What monsters would we be were we not to rail against the God who tests, even as we bow down before the same God who provides? We live, those of us who struggle to believe, before evidence of these two truths by day and have wrestled beneath the weight of the violent lie blind obedience and innocent sacrifice have underwritten in the night watches.

To wit: have any of us wakened lately to a morning that does not herald this unholy alliance--of obedience and sacrifice--embodied in a distant land by soldiers and suicide bombers alike; or played out down the avenue amid the crossfire of drugs and race; or endured behind the closed doors of a covenant gone awry? So we beseech the God who sacrificed his Son, his only Son, his beloved for our redemption from the very violence by which we were redeemed. Intervene, we pray, as once You intervened to spare the innocent on whose seed the future depended no less than on our sons and daughters. Intercede, we plead, as You interceded once for all in Him who is the Lamb of God, the Son sacrificed to save us from whatever sin we cannot quit.

This may be, in part, the angle of vision we bring to our text today, a text known as the Akedah, the binding of Isaac. This is not, however, the angle evident in Benjamin Britten’s editing and consequent setting of the 15th century Chester Play we are about to hear. “A distinctive ‘fifth-less’ arpeggio begins Canticle II,” writes medieval scholar Allen Frantzen, “prefacing God’s first words to Abraham, and God’s voice takes the form of voices moving in unison, or octaves.” What is not obvious to those hearing Britten’s libretto apart from it source is that Britten omitted almost every line from the miracle play that speaks of Isaac’s pathos. In other words, Britten’s angle of vision slants the canticle toward the suffering of Abraham engendered by his obedience.

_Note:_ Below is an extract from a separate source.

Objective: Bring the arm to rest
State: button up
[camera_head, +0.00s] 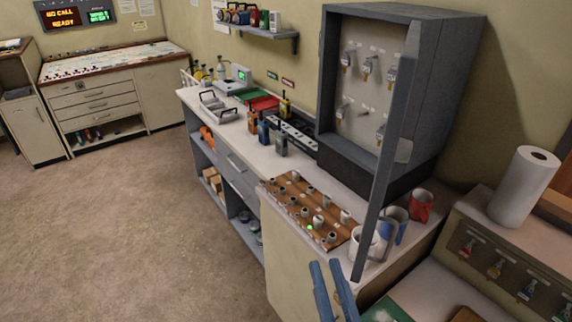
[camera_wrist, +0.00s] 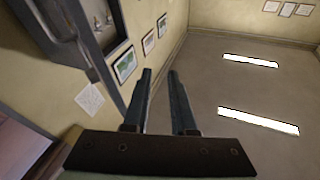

“Britten’s reshaping of the [story] is clear,” Frantzen goes on to say, “in his exploitation of musical language. Abraham’s assent [to God’s command] begins on the same note as that on which God’s speech ends, growing in volume and rising powerfully in pitch. In the passage in which Abraham tells Isaac he must die and Isaac pleads for his life, Abraham’s vocal lines are firm, strong, and ascending, while Isaac’s lines descend in broken, almost stuttering fashion….” It has been said that Britten “seemed to be amused by Isaac’s attempt to wriggle out of what is coming.” He wrote to a friend “I don’t think there will be a dry eye in the place,” anticipating tears not for Isaac but for Abraham.

From the angle of Britten’s Canticle which lauds Abraham’s obedience, we see faith through the lens of a community reconciled to God by the death of a scapegoat, be it the ram in the thicket or Christ on the cross. God provides and we have only to be obedient, no matter the carnage. What follows from this angle is a community that glorifies and cannot critique the innocent sacrifice which issues from obedience, a community that values the very sacrifice which Britten’s later War Requiem—set to the poems of Wilfred Owen--rejects. Written just four months before he is killed at the front in 1918, Owen’s angle of vision on the Akedah becomes the libretto that alters Britten’s own hearing: “Behold! Caught in a thicket by its horns,/A Ram. Offer the Ram of Pride instead./But the old man would not so, but slew his son,/And half the seed of Europe, one by one.”

Owen’s critique of prideful obedience and its bloody consequences is surely the angle of vision missed by the communities that would claim Christ’s name. To be sure, it is a reading of the text that sees prefigured in both Abraham’s obedience and Isaac’s innocent suffering the Passion of God’s Son, God’s only Son, the beloved. But here we must listen as if we have never before heard this tale. For whereas in ancient Israel the Akedah, some say, was told to signal not the glorification but the prohibition of the sacrifice of the first born son to Israel’s God—an anti-sacrificial tale--so also may we hear prefigured in Abraham and Isaac the anti-sacrificial death, once for all, of God’s son, God’s only Son, the beloved.

Christ dies “not as a sacrifice,” writes philosopher and theologian Rene Girard, “but in order that there may be no more sacrifices.” Christ’s Passion incarnates in his flesh the Word of God [which declares]: ‘I wish for mercy, not sacrifices.’ “Forgive them” he says from the cross, seeking not vengeance but mercy for his executioners. “In the Passion,” Girard says, “the Christ of the Gospels dies against sacrifice, and through his death [makes] sacrifice unworkable, at least in the long run, bringing sacrificial culture to an end.”

Yet if this week has revealed anything, it is that sacrificial cultures, our own included, do not die, will not die without a fight! Moreover in the throws of death they take with them more victims than our minds can comprehend. So how, in the meantime, are we to live? This morning we are Peter, James and John on a mountain with no ready response to the God whose revelation unfolds clean counter to our culture. “This is my Son, the Beloved,” a voice says from out of the cloud. “Listen to him!” Listen, then, as the community whose angle of vision is redeemed by the God who desires not sacrifice but mercy, is saved by the Son who sees the carnage our obedience has wrought from the height of a cross, from the darkness of a grave, and from the depth of a Father’s love. Thanks be to God.